• Do this: Reproduce the following material exactly, including every line.

════════════════

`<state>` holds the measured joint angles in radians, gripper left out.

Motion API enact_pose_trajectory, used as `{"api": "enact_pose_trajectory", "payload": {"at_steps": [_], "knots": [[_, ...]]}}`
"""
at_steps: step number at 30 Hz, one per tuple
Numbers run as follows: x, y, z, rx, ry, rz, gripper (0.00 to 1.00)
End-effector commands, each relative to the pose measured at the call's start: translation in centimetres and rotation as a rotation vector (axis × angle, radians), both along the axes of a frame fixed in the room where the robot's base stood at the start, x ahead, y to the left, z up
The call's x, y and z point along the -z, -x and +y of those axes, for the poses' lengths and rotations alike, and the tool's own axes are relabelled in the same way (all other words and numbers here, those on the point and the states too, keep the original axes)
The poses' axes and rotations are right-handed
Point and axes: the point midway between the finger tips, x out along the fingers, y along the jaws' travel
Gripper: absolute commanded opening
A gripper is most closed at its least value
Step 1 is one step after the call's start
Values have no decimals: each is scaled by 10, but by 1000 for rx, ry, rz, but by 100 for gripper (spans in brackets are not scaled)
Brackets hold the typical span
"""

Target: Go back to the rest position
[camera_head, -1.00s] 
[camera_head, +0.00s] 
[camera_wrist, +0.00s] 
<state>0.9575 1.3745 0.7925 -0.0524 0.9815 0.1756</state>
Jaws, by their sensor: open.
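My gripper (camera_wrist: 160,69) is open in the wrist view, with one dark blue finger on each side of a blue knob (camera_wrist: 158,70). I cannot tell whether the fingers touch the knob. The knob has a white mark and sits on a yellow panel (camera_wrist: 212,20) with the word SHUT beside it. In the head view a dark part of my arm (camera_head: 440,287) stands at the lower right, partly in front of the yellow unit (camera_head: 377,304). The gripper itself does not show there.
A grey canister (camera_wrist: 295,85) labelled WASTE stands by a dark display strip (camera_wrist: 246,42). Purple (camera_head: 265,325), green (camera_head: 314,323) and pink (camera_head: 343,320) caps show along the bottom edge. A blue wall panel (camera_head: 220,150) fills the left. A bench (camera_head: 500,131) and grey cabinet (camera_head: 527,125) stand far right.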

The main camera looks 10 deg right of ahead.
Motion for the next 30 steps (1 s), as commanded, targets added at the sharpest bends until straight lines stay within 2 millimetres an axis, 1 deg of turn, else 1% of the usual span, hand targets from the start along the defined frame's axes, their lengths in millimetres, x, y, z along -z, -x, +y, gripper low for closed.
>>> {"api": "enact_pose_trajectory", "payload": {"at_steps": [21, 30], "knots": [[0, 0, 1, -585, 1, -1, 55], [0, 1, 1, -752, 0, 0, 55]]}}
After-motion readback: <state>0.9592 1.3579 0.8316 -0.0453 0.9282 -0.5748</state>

════════════════

• Expected output:
`<state>` holds the measured joint angles in radians, gripper left out.

Motion API enact_pose_trajectory, used as `{"api": "enact_pose_trajectory", "payload": {"at_steps": [_], "knots": [[_, ...]]}}`
"""
at_steps: step number at 30 Hz, one per tuple
Numbers run as follows: x, y, z, rx, ry, rz, gripper (0.00 to 1.00)
End-effector commands, each relative to the pose measured at the call's start: translation in centimetres and rotation as a rotation vector (axis × angle, radians), both along the axes of a frame fixed in the room where the robot's base stood at the start, x ahead, y to the left, z up
The call's x, y and z point along the -z, -x and +y of those axes, for the poses' lengths and rotations alike, and the tool's own axes are relabelled in the same way (all other words and numbers here, those on the point and the states too, keep the original axes)
The poses' axes and rotations are right-handed
Point and axes: the point midway between the finger tips, x out along the fingers, y along the jaws' travel
Gripper: absolute commanded opening
A gripper is most closed at its least value
Step 1 is one step after the call's start
Values have no decimals: each is scaled by 10, but by 1000 for rx, ry, rz, but by 100 for gripper (spans in brackets are not scaled)
Brackets hold the typical span
"""

Target: Go back to the rest position
[camera_head, -1.00s] 
[camera_head, +0.00s] 
[camera_wrist, +0.00s] 
<state>0.9575 1.3745 0.7925 -0.0524 0.9815 0.1756</state>
Jaws, by their sensor: open.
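My gripper (camera_wrist: 160,69) is open in the wrist view, with one dark blue finger on each side of a blue knob (camera_wrist: 158,70). I cannot tell whether the fingers touch the knob. The knob has a white mark and sits on a yellow panel (camera_wrist: 212,20) with the word SHUT beside it. In the head view a dark part of my arm (camera_head: 440,287) stands at the lower right, partly in front of the yellow unit (camera_head: 377,304). The gripper itself does not show there.
A grey canister (camera_wrist: 295,85) labelled WASTE stands by a dark display strip (camera_wrist: 246,42). Purple (camera_head: 265,325), green (camera_head: 314,323) and pink (camera_head: 343,320) caps show along the bottom edge. A blue wall panel (camera_head: 220,150) fills the left. A bench (camera_head: 500,131) and grey cabinet (camera_head: 527,125) stand far right.

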The main camera looks 10 deg right of ahead.
Motion for the next 30 steps (1 s), as commanded, targets added at the sharpest bends until straight lines stay within 2 millimetres an axis, 1 deg of turn, else 1% of the usual span, hand targets from the start along the defined frame's axes, their lengths in millimetres, x, y, z along -z, -x, +y, gripper low for closed.
>>> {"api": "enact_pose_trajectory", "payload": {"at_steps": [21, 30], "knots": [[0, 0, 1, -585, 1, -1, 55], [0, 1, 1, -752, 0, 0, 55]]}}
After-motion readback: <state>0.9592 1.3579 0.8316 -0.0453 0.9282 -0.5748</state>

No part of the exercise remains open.